PROBLEM STATEMENT: Return all the entries exactly, keeping pictures out.

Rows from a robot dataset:

-------

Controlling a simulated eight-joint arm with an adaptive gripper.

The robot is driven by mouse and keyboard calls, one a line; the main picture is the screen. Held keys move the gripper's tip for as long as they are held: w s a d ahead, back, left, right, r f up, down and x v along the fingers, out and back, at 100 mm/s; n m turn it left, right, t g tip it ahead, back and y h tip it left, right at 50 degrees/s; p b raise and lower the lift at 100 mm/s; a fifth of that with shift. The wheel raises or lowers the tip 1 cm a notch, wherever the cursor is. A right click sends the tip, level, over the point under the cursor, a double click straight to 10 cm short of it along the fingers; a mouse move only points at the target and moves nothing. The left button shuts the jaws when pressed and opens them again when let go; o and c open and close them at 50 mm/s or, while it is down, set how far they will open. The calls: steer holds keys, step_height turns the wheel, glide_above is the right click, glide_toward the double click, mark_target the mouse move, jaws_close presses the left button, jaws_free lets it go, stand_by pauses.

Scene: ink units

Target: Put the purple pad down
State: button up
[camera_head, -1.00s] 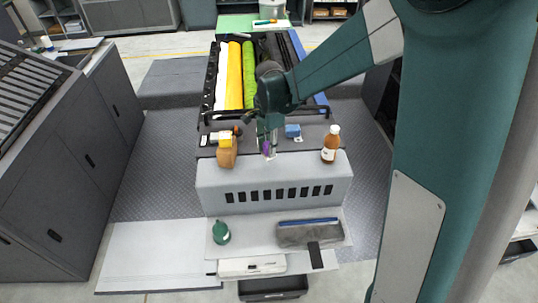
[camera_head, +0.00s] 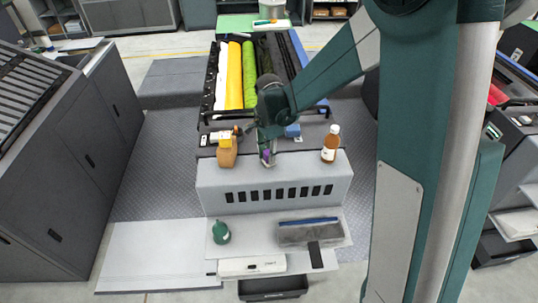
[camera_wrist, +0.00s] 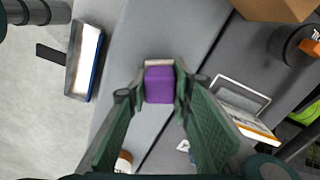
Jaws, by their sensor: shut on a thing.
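The purple pad (camera_wrist: 159,85) is a small block with a pale edge, between the green fingers of my gripper (camera_wrist: 158,98) in the wrist view. My gripper is shut on it. In the head view the purple pad (camera_head: 267,156) shows as a small patch at the fingertips of my gripper (camera_head: 267,161), over the near part of the grey machine top (camera_head: 230,177). I cannot tell whether the pad touches that surface.
A brown bottle (camera_head: 330,144) stands right of my gripper. A tan container with a yellow top (camera_head: 227,154) stands left, and a blue block (camera_head: 293,131) lies behind. A lower shelf holds a green bottle (camera_head: 221,232) and a grey tray (camera_head: 308,232). Coloured rollers (camera_head: 250,75) lie farther back.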

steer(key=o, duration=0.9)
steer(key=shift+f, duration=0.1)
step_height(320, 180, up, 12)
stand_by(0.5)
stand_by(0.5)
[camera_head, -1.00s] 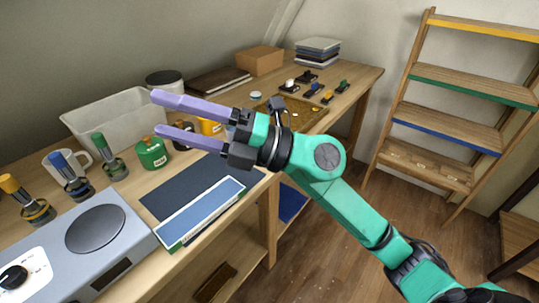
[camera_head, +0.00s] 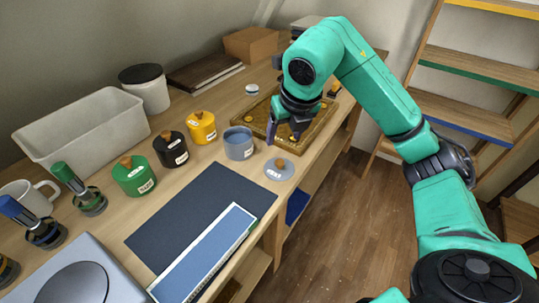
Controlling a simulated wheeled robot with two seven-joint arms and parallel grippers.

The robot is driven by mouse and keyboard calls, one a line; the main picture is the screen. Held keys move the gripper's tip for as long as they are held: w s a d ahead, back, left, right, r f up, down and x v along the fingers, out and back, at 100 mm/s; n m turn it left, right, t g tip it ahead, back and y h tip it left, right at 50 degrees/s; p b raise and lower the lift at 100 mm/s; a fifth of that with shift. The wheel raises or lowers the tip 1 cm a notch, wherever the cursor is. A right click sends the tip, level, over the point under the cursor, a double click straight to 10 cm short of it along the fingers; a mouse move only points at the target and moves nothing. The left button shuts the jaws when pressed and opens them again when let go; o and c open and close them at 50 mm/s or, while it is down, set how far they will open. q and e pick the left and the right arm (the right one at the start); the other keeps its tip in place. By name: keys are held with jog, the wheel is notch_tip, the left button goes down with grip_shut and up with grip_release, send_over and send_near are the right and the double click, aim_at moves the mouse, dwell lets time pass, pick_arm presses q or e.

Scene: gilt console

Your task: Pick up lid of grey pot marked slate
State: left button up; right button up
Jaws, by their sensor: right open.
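The grey-blue pot (camera_head: 239,144) stands uncovered on the table, to the right of the yellow pot. It has a white label too small to read. My right gripper (camera_head: 283,140) points down just behind the lid, above the table by the tray. It is open and empty, and its fingers are partly hidden by the wrist. My left gripper does not show.
Lidded yellow (camera_head: 202,129), black (camera_head: 173,151) and green (camera_head: 136,178) pots stand to the left. A brown tray (camera_head: 322,127) with small items lies behind my gripper. A dark mat (camera_head: 190,215) and blue-white panel (camera_head: 203,256) lie in front. The table's front edge is close to the lid.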

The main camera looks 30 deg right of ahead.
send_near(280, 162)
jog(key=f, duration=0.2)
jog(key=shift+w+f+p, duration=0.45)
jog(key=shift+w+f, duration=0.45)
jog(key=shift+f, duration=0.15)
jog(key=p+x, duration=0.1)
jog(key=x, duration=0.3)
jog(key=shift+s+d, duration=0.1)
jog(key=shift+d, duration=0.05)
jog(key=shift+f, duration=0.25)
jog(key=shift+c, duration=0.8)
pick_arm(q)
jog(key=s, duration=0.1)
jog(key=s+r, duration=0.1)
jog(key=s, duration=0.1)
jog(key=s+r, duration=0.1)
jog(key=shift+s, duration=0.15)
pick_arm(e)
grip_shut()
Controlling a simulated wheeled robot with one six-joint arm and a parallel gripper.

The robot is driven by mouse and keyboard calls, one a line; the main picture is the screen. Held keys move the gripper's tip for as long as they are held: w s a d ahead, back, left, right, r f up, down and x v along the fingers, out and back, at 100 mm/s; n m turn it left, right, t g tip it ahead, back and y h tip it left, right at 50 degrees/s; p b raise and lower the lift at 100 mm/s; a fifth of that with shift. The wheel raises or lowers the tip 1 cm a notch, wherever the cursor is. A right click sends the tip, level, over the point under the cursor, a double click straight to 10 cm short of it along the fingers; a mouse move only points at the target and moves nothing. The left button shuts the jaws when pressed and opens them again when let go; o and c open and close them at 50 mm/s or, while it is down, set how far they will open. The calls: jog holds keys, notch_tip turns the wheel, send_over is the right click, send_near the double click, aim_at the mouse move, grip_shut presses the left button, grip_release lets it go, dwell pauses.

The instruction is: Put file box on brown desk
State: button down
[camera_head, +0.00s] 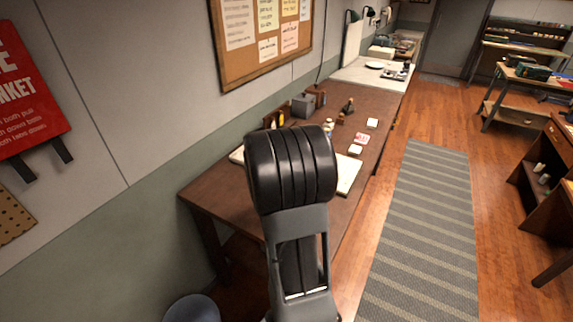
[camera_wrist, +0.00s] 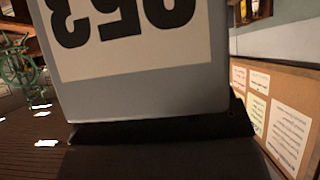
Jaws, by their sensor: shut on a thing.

-------

COMPLETE RESPONSE:
Controlling a simulated eight-joint arm with an adaptive gripper.

The robot is driven by mouse and keyboard calls, one a line; the main picture is the screen. Held keys move the gripper's tip for as long as they are held: w s a d ahead, back, left, right, r f up, down and x v along the fingers, out and back, at 100 mm/s; n m turn it left, right, t g tip it ahead, back and y h tip it left, right at 50 degrees/s; p b raise and lower the lift at 100 mm/s; a fifth of that with shift. The wheel raises or lowers the tip 1 cm a notch, wherever the cursor is. A right click sends the tip, level, over the point under the cursor, a double click straight to 10 cm short of it along the fingers; a mouse move only points at the target and moves nothing. The left button shuts the jaws when pressed and opens them again when let go; o and c open and close them at 50 mm/s or, while it is down, set how far they will open. The calls: steer holds keys, step_height turns the wheel, glide_above is the right click, glide_toward the double click, mark_target the mouse move, jaws_close presses the left button, jaws_free lets it go, stand_by pauses.

Scene: ink units

Target: Put the purple pad down
State: button up
[camera_head, -1.00s] 
[camera_head, +0.00s] 
[camera_wrist, +0.00s] 
Jaws, by their sensor: shut on a thing.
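The purple pad (camera_wrist: 159,85) is a small block with a pale edge, between the green fingers of my gripper (camera_wrist: 158,98) in the wrist view. My gripper is shut on it. In the head view the purple pad (camera_head: 267,156) shows as a small patch at the fingertips of my gripper (camera_head: 267,161), over the near part of the grey machine top (camera_head: 230,177). I cannot tell whether the pad touches that surface.
A brown bottle (camera_head: 330,144) stands right of my gripper. A tan container with a yellow top (camera_head: 227,154) stands left, and a blue block (camera_head: 293,131) lies behind. A lower shelf holds a green bottle (camera_head: 221,232) and a grey tray (camera_head: 308,232). Coloured rollers (camera_head: 250,75) lie farther back.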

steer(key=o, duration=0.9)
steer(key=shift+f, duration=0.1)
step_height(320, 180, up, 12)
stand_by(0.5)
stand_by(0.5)
[camera_head, -1.00s] 
[camera_head, +0.00s] 
Controlling a simulated wheeled robot with two seven-joint arms and parallel grippers.

The robot is driven by mouse and keyboard calls, one a line; the main picture is the screen. Held keys move the gripper's tip for as long as they are held: w s a d ahead, back, left, right, r f up, down and x v along the fingers, out and back, at 100 mm/s; n m turn it left, right, t g tip it ahead, back and y h tip it left, right at 50 degrees/s; p b raise and lower the lift at 100 mm/s; a fifth of that with shift. The wheel raises or lowers the tip 1 cm a notch, wherever the cursor is. A right click sends the tip, level, over the point under the cursor, a double click straight to 10 cm short of it along the fingers; a mouse move only points at the target and moves nothing. The left button shuts the jaws when pressed and opens them again when let go; o and c open and close them at 50 mm/s or, while it is down, set how far they will open. q and e pick the left and the right arm (the right one at the start); the other keeps its tip in place. By name: keys are held with jog, the wheel is notch_tip, the left button goes down with grip_shut and up with grip_release, send_over and send_near are the right and the double click, aim_at moves the mouse, dwell lets time pass, pick_arm presses q or e.

Scene: gilt console

Your task: Pick up lid of grey pot marked slate
State: left button up; right button up
Jaws, by their sensor: right open.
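The grey-blue pot (camera_head: 239,144) stands uncovered on the table, to the right of the yellow pot. It has a white label too small to read. My right gripper (camera_head: 283,140) points down just behind the lid, above the table by the tray. It is open and empty, and its fingers are partly hidden by the wrist. My left gripper does not show.
Lidded yellow (camera_head: 202,129), black (camera_head: 173,151) and green (camera_head: 136,178) pots stand to the left. A brown tray (camera_head: 322,127) with small items lies behind my gripper. A dark mat (camera_head: 190,215) and blue-white panel (camera_head: 203,256) lie in front. The table's front edge is close to the lid.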

The main camera looks 30 deg right of ahead.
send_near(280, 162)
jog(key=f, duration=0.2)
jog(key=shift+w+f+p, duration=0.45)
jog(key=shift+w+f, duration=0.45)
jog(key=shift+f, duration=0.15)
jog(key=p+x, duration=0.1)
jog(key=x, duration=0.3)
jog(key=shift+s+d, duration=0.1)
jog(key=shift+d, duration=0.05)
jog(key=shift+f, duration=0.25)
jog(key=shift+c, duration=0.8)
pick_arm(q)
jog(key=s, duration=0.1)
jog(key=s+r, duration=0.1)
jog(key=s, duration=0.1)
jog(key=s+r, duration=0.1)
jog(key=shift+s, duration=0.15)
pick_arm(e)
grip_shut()
Controlling a simulated wheeled robot with one six-joint arm and a parallel gripper.

The robot is driven by mouse and keyboard calls, one a line; the main picture is the screen. Held keys move the gripper's tip for as long as they are held: w s a d ahead, back, left, right, r f up, down and x v along the fingers, out and back, at 100 mm/s; n m turn it left, right, t g tip it ahead, back and y h tip it left, right at 50 degrees/s; p b raise and lower the lift at 100 mm/s; a fifth of that with shift. The wheel raises or lowers the tip 1 cm a notch, wherever the cursor is. A right click sends the tip, level, over the point under the cursor, a double click straight to 10 cm short of it along the fingers; a mouse move only points at the target and moves nothing. The left button shuts the jaws when pressed and opens them again when let go; o and c open and close them at 50 mm/s or, while it is down, set how far they will open. The calls: jog holds keys, notch_tip turns the wheel, send_over is the right click, send_near the double click, aim_at the mouse move, grip_shut presses the left button, grip_release lets it go, dwell pauses.

The instruction is: Put file box on brown desk
State: button down
[camera_head, +0.00s] 
[camera_wrist, +0.00s] 
Jaws, by their sensor: shut on a thing.

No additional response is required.